On Thursday and again Friday, twin juries – one for Kenyatta and one for Keyon – listened to competing versions of what happened to Sovenski: one, a tragic, foolhardy accident triggered by a lethal combination of alcohol, drugs, recklessness and a loaded gun; the other, a killing set in motion by brothers who brought an assault weapon to a house party knowing – and ignoring – its deadly implications.

In either scenario, “Joslynn Sovenski is a victim. Every decent human being’s heart should go out to her family,” Kenyatta Brown’s attorney Russell Miller told jurors Thursday. But Miller added later, “This is not a murder trial. This is about young people being foolish and acting dangerously and a young lady paid for it.”

Kenyatta “handled guns and was drinking,” Miller argued, “but he did not fire the weapon.”

Miller claimed fatal shot was self-inflicted. Keyon’s attorney, Melissa van der Vijver, argued neither Keyon nor investigators knew – or know – who pulled the trigger.

Keyon sold guns, and both brothers knew weapons well, Sacramento County Deputy District Attorney Casey Newton said in his closing arguments. Newton pointed to undated photos pulled from Keyon’s cellphone showing the brothers and friends posing with weapons.

The gun recovered at the apartment, a glossy black Tec-22 with a full magazine, made the rounds at the party. Partygoers, including Sovenski, passed around and posed with the weapon, witness statements and evidence photos showed. Two years after the shooting, it remains unclear who owned the weapon.

Van der Vijver said Keyon and partygoers heard the fatal shot come from a bedroom and watched as a stunned Kenyatta walked from the room where Sovenski lay dying. “I didn’t do it. I didn’t do it,” Kenyatta said at the time, according to van der Vijver.

“Go,” Keyon told his brother, van der Vijver said. Kenyatta later fled the apartment.

As sheriff’s deputies followed a frantic 911 call to the Carmichael apartment complex, Keyon stuffed the Tec-22 under a bedroom mattress. Investigators later recovered loaded magazines stowed in a dresser drawer and tucked into a box of beef-flavored ramen noodles.

Newton scoffed at Keyon’s claim to sheriff’s detectives that he hid the gun in the bed to keep it safe after the shooting.

“Kenyatta – he gets out of there. Keyon wants to make sure that no one knows what happened. He lies,” Newton said. “The plan is to ghost Kenyatta Brown from the apartment where Joslynn Sovenski was killed.”

Keyon “clearly, actively deceived police,” Newton said. “He doesn’t care a lick about keeping the gun safe. Keyon is throwing guns under mattresses because his brother shot Joslynn.”
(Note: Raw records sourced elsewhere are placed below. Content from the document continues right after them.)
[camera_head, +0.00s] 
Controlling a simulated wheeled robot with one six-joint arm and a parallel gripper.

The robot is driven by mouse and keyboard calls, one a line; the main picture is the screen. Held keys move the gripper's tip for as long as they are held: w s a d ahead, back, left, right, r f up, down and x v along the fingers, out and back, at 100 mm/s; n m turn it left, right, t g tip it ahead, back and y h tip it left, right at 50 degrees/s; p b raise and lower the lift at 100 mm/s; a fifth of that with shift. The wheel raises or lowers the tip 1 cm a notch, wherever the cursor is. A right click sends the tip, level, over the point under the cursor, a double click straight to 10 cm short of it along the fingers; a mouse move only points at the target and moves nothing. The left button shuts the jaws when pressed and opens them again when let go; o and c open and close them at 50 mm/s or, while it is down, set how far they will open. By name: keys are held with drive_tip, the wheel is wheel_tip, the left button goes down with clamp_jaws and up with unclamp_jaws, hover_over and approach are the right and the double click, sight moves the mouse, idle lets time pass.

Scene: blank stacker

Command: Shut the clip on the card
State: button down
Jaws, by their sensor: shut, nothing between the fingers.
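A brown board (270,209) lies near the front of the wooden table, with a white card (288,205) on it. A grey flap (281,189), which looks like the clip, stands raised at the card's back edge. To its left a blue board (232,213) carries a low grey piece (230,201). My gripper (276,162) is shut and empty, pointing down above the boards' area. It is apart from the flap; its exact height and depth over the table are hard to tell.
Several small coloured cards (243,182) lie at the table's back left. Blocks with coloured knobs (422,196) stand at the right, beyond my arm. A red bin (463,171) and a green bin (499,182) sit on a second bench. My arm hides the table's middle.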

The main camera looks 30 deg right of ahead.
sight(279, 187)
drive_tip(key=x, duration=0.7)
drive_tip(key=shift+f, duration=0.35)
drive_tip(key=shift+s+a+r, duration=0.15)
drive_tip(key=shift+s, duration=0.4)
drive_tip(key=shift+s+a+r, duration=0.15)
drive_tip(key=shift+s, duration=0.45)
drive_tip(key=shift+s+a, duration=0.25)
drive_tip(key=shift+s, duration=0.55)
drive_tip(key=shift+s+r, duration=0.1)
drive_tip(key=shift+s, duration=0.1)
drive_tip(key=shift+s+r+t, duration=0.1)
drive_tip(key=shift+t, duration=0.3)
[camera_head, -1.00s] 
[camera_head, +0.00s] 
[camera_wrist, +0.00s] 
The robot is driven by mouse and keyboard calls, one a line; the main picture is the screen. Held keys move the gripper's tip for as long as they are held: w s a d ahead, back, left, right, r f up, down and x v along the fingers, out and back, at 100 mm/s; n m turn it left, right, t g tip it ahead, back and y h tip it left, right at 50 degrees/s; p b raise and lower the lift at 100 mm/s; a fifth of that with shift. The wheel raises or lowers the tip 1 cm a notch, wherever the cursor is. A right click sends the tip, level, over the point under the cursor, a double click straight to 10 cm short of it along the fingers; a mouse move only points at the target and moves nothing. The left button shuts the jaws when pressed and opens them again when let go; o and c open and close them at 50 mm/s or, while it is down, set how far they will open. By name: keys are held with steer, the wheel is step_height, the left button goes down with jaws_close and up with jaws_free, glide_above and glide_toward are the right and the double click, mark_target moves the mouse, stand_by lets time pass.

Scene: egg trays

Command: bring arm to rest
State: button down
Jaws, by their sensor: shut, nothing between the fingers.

But van der Vijver said Sovenski’s death was a product of dangerous misfortune and that Keyon was “trying to cover for his brother, because he doesn’t know (what happened), not because he does know.”

She asserted that Keyon stayed behind at the apartment to render aid to the dying Sovenski. Only fate, van der Vijver said, dictated who died in that apartment bedroom and who ended up facing a judge at a homicide trial. She called upon jurors to find Keyon Brown innocent.

“These are kids who are doing something incredibly dumb and incredibly dangerous,” she said. “This was a tragic accident.”